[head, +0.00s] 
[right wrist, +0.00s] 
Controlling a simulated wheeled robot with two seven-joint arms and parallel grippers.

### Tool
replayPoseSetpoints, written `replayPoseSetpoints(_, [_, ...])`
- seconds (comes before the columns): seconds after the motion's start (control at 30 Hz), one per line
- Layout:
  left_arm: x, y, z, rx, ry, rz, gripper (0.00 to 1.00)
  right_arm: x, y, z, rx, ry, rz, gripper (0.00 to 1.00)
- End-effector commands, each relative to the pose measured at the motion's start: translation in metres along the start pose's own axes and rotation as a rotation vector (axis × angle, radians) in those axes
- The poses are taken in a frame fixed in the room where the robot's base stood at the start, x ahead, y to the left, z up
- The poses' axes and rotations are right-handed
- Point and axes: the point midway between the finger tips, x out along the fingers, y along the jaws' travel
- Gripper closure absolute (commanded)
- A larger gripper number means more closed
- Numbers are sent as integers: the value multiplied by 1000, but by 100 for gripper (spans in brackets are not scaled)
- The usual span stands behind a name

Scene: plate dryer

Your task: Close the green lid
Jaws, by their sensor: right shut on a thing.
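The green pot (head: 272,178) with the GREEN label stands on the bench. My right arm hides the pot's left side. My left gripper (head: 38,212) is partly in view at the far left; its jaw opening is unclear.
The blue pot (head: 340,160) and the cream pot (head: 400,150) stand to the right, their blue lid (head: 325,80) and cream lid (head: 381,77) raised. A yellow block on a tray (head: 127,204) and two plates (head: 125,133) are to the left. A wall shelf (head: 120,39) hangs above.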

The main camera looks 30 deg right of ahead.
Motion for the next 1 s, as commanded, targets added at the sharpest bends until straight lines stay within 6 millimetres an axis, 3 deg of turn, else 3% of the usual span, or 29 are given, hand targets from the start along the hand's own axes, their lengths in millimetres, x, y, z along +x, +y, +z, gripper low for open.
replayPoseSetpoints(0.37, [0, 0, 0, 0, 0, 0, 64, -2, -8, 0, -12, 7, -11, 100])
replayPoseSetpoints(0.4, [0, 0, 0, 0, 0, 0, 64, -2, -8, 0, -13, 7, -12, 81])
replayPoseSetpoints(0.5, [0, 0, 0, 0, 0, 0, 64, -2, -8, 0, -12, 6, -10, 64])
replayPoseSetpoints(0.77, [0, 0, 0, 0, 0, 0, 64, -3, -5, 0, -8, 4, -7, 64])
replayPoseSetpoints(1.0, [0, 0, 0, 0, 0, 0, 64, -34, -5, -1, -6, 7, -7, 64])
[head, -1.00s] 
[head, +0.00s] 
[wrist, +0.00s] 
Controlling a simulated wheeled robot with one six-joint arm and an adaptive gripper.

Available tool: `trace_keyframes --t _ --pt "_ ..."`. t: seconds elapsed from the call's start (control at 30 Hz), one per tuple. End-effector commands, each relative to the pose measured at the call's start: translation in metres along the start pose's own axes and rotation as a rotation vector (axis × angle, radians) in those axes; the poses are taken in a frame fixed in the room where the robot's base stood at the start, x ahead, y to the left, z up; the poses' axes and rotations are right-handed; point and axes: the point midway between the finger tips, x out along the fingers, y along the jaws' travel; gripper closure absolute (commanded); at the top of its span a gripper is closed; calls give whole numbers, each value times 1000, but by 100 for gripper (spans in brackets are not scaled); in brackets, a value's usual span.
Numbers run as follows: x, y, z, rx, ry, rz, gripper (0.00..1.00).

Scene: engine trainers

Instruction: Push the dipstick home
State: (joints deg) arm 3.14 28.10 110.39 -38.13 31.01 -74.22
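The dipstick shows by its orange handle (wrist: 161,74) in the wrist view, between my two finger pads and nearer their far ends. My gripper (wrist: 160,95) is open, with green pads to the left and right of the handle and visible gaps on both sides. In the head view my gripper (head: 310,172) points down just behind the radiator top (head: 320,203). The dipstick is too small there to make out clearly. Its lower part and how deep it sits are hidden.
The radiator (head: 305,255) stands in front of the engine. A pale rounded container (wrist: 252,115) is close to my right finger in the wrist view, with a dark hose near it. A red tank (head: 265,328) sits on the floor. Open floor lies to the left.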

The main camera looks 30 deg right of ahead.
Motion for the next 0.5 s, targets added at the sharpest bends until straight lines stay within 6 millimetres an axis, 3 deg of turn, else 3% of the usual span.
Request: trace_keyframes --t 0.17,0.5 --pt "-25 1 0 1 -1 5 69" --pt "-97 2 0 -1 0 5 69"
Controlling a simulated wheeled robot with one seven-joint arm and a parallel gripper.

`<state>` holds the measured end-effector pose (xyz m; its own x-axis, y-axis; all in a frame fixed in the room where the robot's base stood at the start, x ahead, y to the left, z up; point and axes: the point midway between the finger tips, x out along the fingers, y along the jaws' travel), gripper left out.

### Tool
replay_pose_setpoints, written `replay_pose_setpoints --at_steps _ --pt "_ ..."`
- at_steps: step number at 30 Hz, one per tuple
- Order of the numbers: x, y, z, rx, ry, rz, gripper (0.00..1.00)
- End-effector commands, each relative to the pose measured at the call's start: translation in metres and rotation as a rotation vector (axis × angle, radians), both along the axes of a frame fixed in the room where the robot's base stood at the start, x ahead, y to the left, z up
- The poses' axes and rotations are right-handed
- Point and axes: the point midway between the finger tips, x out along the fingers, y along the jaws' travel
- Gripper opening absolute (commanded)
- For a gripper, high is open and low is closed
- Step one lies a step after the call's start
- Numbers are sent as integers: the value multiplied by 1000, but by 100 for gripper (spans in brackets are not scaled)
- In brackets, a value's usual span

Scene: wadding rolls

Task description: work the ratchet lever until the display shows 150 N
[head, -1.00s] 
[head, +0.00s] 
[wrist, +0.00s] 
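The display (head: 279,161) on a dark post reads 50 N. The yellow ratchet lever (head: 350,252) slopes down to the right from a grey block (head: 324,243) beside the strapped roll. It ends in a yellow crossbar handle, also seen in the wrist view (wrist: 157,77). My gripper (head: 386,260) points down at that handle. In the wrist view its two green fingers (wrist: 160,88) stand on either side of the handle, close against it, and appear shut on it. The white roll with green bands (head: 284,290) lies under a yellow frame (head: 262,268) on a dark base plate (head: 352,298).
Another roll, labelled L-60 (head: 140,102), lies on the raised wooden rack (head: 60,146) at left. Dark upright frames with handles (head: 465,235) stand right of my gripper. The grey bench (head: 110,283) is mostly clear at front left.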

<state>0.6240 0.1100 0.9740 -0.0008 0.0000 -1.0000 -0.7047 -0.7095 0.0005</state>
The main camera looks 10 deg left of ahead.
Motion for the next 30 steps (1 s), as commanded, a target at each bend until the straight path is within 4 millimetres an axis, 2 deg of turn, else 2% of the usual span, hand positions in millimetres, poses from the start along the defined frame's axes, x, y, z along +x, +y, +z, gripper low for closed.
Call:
━━━━━━━━━━━━━━━━━━━━
**Objective:**
From the records above, extract exactly and only the lines that begin at the line with "Controlling a simulated wheeled robot with one six-joint" and stop after the line with "Instruction: Push the dipstick home".

**Problem solution:**
Controlling a simulated wheeled robot with one six-joint arm and an adaptive gripper.

Available tool: `trace_keyframes --t _ --pt "_ ..."`. t: seconds elapsed from the call's start (control at 30 Hz), one per tuple. End-effector commands, each relative to the pose measured at the call's start: translation in metres along the start pose's own axes and rotation as a rotation vector (axis × angle, radians) in those axes; the poses are taken in a frame fixed in the room where the robot's base stood at the start, x ahead, y to the left, z up; the poses' axes and rotations are right-handed; point and axes: the point midway between the finger tips, x out along the fingers, y along the jaws' travel; gripper closure absolute (commanded); at the top of its span a gripper is closed; calls give whole numbers, each value times 1000, but by 100 for gripper (spans in brackets are not scaled); in brackets, a value's usual span.
Numbers run as follows: x, y, z, rx, ry, rz, gripper (0.00..1.00).

Scene: engine trainers

Instruction: Push the dipstick home

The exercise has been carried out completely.